Work to be completed
Transcribe the material below exactly as it appears.

Source records
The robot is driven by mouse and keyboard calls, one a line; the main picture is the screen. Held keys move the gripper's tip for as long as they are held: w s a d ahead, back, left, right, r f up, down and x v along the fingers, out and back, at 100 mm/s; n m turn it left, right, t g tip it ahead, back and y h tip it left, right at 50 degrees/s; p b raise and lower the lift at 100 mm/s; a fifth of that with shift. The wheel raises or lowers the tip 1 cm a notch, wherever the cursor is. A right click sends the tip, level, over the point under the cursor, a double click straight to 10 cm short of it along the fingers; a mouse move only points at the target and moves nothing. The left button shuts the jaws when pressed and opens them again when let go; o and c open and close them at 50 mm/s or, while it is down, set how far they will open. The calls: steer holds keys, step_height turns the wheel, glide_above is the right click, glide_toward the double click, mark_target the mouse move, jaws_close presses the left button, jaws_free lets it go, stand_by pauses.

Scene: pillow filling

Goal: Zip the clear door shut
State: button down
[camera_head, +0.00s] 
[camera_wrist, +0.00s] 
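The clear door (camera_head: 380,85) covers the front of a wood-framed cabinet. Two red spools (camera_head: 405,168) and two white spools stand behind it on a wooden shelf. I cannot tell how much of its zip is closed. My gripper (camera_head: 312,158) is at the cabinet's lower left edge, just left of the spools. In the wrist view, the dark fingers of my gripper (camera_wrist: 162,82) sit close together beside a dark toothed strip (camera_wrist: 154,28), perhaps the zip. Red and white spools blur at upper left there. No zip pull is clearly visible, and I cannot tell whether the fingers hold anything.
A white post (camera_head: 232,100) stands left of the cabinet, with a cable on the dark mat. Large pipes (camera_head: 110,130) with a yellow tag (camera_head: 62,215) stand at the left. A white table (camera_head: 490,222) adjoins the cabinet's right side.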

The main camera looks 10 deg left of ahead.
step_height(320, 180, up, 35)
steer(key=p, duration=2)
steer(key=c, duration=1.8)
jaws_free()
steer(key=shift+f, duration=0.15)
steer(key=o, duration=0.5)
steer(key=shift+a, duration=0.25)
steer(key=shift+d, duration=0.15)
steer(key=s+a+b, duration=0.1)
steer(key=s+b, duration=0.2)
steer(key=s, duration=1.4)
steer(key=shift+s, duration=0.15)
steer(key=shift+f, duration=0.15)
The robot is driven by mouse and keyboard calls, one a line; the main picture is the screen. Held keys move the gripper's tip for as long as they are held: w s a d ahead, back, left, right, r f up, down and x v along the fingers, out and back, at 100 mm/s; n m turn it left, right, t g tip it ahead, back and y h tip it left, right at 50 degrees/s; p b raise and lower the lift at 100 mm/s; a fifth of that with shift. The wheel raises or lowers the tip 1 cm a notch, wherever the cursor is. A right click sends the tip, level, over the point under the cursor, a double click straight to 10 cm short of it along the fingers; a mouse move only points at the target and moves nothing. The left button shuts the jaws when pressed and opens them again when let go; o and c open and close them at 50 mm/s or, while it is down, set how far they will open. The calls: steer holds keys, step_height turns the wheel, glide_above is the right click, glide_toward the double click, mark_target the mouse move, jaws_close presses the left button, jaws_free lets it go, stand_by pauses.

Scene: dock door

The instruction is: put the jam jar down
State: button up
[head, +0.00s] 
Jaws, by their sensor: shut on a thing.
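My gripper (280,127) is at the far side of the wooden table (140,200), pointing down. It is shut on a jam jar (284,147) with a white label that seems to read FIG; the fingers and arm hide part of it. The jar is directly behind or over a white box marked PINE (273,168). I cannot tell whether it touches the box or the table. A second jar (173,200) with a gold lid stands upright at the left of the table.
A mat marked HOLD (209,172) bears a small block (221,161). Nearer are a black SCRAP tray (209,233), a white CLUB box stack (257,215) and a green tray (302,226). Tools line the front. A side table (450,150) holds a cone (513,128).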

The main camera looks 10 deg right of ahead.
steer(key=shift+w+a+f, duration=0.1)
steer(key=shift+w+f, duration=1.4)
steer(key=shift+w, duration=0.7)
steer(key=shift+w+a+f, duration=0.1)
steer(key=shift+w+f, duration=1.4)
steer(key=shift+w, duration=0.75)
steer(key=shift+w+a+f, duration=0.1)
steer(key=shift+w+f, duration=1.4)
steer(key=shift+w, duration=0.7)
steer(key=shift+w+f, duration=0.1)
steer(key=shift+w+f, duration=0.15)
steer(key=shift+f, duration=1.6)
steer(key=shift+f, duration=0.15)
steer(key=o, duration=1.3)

Result of the task
The robot is driven by mouse and keyboard calls, one a line; the main picture is the screen. Held keys move the gripper's tip for as long as they are held: w s a d ahead, back, left, right, r f up, down and x v along the fingers, out and back, at 100 mm/s; n m turn it left, right, t g tip it ahead, back and y h tip it left, right at 50 degrees/s; p b raise and lower the lift at 100 mm/s; a fifth of that with shift. The wheel raises or lowers the tip 1 cm a notch, wherever the cursor is. A right click sends the tip, level, over the point under the cursor, a double click straight to 10 cm short of it along the fingers; a mouse move only points at the target and moves nothing. The left button shuts the jaws when pressed and opens them again when let go; o and c open and close them at 50 mm/s or, while it is down, set how far they will open. The calls: steer holds keys, step_height turns the wheel, glide_above is the right click, glide_toward the double click, mark_target the mouse move, jaws_close presses the left button, jaws_free lets it go, stand_by pauses.

Scene: pillow filling

Goal: Zip the clear door shut
State: button down
[camera_head, +0.00s] 
[camera_wrist, +0.00s] 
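The clear door (camera_head: 380,85) covers the front of a wood-framed cabinet. Two red spools (camera_head: 405,168) and two white spools stand behind it on a wooden shelf. I cannot tell how much of its zip is closed. My gripper (camera_head: 312,158) is at the cabinet's lower left edge, just left of the spools. In the wrist view, the dark fingers of my gripper (camera_wrist: 162,82) sit close together beside a dark toothed strip (camera_wrist: 154,28), perhaps the zip. Red and white spools blur at upper left there. No zip pull is clearly visible, and I cannot tell whether the fingers hold anything.
A white post (camera_head: 232,100) stands left of the cabinet, with a cable on the dark mat. Large pipes (camera_head: 110,130) with a yellow tag (camera_head: 62,215) stand at the left. A white table (camera_head: 490,222) adjoins the cabinet's right side.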

The main camera looks 10 deg left of ahead.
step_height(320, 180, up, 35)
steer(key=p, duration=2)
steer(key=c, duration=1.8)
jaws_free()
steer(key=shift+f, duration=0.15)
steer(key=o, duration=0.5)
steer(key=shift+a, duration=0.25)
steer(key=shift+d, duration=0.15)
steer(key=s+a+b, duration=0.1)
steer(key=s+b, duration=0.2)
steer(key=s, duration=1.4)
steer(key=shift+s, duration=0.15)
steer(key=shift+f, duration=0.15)
The robot is driven by mouse and keyboard calls, one a line; the main picture is the screen. Held keys move the gripper's tip for as long as they are held: w s a d ahead, back, left, right, r f up, down and x v along the fingers, out and back, at 100 mm/s; n m turn it left, right, t g tip it ahead, back and y h tip it left, right at 50 degrees/s; p b raise and lower the lift at 100 mm/s; a fifth of that with shift. The wheel raises or lowers the tip 1 cm a notch, wherever the cursor is. A right click sends the tip, level, over the point under the cursor, a double click straight to 10 cm short of it along the fingers; a mouse move only points at the target and moves nothing. The left button shuts the jaws when pressed and opens them again when let go; o and c open and close them at 50 mm/s or, while it is down, set how far they will open. The calls: steer holds keys, step_height turns the wheel, glide_above is the right click, glide_toward the double click, mark_target the mouse move, jaws_close presses the left button, jaws_free lets it go, stand_by pauses.

Scene: dock door

The instruction is: put the jam jar down
State: button up
[head, +0.00s] 
Jaws, by their sensor: shut on a thing.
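My gripper (280,127) is at the far side of the wooden table (140,200), pointing down. It is shut on a jam jar (284,147) with a white label that seems to read FIG; the fingers and arm hide part of it. The jar is directly behind or over a white box marked PINE (273,168). I cannot tell whether it touches the box or the table. A second jar (173,200) with a gold lid stands upright at the left of the table.
A mat marked HOLD (209,172) bears a small block (221,161). Nearer are a black SCRAP tray (209,233), a white CLUB box stack (257,215) and a green tray (302,226). Tools line the front. A side table (450,150) holds a cone (513,128).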

The main camera looks 10 deg right of ahead.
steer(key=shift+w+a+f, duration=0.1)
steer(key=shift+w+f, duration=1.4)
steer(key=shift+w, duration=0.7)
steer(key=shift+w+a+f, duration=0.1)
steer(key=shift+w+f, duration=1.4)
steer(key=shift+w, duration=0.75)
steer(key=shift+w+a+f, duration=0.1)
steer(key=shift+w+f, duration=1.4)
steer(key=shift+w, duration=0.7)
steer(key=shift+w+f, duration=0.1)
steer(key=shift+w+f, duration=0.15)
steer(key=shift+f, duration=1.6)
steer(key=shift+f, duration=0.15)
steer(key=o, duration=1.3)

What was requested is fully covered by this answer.